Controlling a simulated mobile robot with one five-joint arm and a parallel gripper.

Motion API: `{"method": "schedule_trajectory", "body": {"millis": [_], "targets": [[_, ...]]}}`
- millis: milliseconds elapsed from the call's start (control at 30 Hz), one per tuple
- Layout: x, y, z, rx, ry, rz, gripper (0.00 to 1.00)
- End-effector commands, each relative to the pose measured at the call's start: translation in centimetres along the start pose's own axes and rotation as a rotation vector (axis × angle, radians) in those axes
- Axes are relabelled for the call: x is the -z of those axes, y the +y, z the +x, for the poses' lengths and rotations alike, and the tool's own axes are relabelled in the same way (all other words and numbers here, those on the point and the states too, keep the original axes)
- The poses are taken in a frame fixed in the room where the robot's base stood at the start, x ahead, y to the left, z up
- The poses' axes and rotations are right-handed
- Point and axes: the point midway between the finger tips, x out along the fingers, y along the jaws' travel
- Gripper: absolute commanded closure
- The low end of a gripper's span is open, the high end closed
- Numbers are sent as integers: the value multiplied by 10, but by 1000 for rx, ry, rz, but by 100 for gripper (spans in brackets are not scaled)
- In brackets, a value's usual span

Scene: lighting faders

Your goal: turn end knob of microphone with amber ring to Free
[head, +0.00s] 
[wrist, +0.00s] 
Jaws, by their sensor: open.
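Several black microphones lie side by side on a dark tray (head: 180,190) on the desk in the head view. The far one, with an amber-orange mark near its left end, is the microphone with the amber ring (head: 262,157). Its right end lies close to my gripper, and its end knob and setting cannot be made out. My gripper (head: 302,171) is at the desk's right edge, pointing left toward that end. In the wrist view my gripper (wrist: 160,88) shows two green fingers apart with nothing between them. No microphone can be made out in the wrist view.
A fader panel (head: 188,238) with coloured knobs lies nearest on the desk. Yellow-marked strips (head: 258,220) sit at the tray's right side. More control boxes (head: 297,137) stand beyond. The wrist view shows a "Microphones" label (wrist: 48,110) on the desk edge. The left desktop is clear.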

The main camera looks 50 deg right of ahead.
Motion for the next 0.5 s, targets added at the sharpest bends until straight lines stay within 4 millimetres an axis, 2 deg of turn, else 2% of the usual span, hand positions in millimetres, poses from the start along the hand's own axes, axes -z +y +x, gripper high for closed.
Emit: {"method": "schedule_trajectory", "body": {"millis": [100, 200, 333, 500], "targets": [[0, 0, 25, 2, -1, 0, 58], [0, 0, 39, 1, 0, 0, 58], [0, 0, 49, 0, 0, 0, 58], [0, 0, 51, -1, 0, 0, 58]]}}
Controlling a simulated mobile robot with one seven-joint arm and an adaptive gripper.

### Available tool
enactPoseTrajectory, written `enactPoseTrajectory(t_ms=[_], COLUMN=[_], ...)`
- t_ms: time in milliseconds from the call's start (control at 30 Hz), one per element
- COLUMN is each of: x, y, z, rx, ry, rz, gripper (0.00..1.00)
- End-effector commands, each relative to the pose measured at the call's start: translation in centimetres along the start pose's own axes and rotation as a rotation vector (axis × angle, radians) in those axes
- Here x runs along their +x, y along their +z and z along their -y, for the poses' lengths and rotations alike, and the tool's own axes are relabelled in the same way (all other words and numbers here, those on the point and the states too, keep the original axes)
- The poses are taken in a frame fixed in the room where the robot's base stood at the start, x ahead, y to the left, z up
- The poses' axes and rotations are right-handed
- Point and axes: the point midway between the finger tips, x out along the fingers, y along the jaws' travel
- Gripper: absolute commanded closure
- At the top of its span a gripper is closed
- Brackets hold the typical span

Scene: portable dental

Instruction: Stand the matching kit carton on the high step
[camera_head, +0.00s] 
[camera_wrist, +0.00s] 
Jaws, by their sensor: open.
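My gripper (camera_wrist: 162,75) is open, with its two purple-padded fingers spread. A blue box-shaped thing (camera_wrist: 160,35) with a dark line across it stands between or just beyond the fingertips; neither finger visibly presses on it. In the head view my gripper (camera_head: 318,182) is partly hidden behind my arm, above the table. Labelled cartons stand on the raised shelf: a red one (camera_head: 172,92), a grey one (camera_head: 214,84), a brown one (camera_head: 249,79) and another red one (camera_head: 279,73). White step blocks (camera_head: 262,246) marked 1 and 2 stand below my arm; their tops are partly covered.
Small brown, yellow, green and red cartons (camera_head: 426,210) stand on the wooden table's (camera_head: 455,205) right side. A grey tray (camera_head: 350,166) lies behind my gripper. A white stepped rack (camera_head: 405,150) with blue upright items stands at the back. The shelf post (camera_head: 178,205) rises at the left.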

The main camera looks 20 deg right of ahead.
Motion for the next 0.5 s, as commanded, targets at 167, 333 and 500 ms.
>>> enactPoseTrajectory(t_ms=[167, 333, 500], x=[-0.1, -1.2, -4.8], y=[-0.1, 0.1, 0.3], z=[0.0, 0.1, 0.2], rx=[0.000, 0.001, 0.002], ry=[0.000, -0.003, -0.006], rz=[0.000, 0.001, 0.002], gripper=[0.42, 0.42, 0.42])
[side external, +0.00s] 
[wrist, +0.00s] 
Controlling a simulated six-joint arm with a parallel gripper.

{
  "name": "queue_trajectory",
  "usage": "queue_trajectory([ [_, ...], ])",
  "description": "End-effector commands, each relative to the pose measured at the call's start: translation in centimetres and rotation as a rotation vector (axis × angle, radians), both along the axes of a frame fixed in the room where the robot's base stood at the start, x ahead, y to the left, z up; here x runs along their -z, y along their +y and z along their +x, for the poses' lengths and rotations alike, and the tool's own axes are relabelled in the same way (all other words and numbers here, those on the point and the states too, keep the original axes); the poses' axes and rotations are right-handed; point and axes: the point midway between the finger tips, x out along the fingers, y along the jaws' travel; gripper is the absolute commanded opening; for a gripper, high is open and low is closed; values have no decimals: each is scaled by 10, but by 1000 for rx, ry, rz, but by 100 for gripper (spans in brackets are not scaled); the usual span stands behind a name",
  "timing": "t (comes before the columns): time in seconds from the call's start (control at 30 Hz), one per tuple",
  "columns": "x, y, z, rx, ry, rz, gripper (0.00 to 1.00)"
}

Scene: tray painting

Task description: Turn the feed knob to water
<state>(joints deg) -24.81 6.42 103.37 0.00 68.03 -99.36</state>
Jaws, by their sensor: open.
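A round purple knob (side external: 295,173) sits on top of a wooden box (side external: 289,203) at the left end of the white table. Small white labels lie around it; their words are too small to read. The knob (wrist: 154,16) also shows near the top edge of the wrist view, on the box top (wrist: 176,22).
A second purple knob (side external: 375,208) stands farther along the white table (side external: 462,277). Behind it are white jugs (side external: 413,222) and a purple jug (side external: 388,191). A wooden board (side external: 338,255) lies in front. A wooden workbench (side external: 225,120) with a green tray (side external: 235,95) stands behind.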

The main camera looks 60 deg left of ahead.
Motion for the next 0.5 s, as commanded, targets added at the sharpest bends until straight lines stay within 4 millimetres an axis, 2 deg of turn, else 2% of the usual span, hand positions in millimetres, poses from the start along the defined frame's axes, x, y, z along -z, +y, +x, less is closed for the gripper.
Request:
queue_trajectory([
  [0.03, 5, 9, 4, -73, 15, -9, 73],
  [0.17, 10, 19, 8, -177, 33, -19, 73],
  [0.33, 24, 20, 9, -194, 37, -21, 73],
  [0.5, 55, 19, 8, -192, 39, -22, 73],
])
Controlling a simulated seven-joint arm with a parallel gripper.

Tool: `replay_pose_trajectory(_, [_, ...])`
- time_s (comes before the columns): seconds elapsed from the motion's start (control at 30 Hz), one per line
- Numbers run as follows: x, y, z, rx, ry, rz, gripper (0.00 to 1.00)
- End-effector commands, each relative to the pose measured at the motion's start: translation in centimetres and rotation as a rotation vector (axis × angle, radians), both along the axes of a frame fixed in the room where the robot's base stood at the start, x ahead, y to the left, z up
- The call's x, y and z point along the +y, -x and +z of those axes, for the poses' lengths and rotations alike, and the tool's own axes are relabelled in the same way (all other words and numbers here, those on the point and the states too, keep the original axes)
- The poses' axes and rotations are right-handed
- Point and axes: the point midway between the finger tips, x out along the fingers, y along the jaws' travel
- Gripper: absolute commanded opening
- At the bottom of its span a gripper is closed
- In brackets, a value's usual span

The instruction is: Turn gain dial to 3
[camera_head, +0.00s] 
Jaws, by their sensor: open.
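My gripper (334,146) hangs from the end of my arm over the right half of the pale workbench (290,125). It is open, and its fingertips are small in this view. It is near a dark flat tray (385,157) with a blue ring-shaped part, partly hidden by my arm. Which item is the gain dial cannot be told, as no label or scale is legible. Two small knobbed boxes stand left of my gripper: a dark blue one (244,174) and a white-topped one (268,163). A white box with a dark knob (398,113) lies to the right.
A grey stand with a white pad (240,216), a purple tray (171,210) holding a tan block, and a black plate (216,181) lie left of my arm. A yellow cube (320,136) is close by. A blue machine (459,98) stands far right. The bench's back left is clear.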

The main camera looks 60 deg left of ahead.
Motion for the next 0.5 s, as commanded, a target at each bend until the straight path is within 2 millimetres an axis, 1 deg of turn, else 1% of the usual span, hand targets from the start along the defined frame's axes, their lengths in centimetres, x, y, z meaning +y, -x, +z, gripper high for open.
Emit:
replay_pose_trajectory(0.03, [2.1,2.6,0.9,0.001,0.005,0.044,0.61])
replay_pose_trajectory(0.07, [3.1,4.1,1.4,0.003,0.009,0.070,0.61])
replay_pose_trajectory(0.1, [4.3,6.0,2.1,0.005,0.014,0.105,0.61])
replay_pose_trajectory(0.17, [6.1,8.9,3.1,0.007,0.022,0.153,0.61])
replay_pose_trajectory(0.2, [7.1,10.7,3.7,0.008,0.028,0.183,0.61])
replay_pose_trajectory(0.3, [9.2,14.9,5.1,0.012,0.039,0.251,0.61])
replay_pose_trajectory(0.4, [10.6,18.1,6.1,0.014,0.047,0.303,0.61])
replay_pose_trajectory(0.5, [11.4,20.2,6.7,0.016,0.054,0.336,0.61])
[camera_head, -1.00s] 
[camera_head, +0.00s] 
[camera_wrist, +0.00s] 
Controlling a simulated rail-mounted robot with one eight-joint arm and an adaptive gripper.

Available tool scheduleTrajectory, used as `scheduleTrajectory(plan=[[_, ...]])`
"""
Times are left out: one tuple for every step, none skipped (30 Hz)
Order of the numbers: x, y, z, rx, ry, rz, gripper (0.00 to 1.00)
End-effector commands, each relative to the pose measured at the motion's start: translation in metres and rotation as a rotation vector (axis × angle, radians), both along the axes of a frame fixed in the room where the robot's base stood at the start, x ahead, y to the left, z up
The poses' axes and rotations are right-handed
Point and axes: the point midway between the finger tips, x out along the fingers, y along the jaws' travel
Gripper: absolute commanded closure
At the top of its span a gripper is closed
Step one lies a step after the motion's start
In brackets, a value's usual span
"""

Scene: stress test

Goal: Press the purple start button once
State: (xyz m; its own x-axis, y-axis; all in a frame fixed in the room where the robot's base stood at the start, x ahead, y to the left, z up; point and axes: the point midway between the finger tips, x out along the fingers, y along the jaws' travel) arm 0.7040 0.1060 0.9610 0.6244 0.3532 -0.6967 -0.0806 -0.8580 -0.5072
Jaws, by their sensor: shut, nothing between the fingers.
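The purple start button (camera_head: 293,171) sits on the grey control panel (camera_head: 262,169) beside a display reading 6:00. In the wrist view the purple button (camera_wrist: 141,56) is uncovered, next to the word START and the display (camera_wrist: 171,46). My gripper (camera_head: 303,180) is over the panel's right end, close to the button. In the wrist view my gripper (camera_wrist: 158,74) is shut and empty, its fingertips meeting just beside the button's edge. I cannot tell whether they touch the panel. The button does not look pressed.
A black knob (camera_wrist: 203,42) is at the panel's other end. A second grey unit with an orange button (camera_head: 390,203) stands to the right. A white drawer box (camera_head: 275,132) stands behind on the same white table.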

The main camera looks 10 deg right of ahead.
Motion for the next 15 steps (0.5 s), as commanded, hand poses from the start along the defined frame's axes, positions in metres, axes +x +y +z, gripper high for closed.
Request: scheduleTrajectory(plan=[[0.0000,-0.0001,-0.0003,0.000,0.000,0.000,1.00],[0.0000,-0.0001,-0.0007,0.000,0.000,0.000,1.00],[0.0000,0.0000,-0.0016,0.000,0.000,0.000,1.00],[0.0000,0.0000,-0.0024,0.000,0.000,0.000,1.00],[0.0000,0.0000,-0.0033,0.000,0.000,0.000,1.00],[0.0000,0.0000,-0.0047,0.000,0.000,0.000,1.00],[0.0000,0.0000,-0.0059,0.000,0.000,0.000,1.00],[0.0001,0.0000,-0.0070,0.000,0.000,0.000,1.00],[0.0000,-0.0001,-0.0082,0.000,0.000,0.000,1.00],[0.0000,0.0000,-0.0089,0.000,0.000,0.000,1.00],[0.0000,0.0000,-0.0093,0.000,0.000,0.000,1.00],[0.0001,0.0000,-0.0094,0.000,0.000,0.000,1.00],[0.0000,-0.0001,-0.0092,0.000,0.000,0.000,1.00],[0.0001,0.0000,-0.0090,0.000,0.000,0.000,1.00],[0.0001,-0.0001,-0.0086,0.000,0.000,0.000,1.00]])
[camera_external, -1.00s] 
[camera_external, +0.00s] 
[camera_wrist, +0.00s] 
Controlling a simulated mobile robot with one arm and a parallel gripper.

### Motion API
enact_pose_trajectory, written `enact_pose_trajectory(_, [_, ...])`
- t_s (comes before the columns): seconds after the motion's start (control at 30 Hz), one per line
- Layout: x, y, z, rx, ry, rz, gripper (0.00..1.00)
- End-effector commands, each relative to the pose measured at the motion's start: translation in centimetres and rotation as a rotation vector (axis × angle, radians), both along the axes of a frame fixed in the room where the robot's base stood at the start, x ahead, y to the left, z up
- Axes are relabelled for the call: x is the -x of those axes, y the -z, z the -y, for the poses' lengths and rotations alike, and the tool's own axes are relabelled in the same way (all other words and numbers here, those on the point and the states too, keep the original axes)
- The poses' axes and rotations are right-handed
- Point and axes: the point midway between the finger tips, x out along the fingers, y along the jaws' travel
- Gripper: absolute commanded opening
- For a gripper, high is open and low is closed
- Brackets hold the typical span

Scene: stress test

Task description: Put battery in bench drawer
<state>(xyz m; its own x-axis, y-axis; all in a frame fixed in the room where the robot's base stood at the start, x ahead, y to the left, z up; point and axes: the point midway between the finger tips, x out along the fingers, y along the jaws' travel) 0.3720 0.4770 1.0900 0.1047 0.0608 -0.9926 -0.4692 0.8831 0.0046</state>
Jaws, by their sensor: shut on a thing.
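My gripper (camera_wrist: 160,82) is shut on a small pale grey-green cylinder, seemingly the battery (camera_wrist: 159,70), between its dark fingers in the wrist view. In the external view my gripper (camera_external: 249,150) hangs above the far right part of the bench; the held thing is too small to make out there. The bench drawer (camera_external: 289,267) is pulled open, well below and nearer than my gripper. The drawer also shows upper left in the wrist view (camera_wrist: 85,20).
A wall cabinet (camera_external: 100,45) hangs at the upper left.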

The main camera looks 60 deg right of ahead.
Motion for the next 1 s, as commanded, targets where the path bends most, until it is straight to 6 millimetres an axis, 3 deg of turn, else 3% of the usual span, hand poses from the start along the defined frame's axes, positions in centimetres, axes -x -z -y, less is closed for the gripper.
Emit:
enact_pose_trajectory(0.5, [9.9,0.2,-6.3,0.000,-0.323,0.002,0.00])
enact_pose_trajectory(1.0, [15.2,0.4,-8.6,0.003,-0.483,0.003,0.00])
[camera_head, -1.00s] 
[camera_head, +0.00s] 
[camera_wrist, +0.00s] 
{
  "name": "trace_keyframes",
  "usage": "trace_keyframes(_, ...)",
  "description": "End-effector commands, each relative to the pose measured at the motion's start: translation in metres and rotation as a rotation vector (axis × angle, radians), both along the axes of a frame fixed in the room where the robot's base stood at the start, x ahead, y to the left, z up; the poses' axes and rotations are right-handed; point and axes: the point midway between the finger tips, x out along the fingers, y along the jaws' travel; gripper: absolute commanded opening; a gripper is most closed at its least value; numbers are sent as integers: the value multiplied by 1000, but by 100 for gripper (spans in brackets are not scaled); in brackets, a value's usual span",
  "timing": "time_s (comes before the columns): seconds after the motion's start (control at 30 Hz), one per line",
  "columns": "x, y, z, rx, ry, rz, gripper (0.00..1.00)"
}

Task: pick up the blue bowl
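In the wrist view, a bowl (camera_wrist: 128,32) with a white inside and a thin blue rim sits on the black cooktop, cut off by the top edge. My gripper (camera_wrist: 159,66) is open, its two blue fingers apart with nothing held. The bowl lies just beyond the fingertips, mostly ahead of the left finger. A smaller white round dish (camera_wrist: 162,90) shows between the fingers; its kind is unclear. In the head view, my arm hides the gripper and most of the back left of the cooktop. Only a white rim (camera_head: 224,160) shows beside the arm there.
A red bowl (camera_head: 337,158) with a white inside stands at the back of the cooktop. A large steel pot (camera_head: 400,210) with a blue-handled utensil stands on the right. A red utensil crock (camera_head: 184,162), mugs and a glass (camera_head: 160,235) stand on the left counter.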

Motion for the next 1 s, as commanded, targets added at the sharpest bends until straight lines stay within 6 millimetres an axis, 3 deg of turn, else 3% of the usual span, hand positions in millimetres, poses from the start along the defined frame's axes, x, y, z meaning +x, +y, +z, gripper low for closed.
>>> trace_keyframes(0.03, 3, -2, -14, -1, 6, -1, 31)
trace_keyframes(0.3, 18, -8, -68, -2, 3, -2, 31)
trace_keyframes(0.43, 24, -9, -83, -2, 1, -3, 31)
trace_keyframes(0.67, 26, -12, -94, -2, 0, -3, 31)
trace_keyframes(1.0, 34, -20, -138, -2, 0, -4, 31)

************

Search the data for the string "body" and copy each line where it appears.

Motion API: `{"method": "schedule_trajectory", "body": {"millis": [_], "targets": [[_, ...]]}}`
Emit: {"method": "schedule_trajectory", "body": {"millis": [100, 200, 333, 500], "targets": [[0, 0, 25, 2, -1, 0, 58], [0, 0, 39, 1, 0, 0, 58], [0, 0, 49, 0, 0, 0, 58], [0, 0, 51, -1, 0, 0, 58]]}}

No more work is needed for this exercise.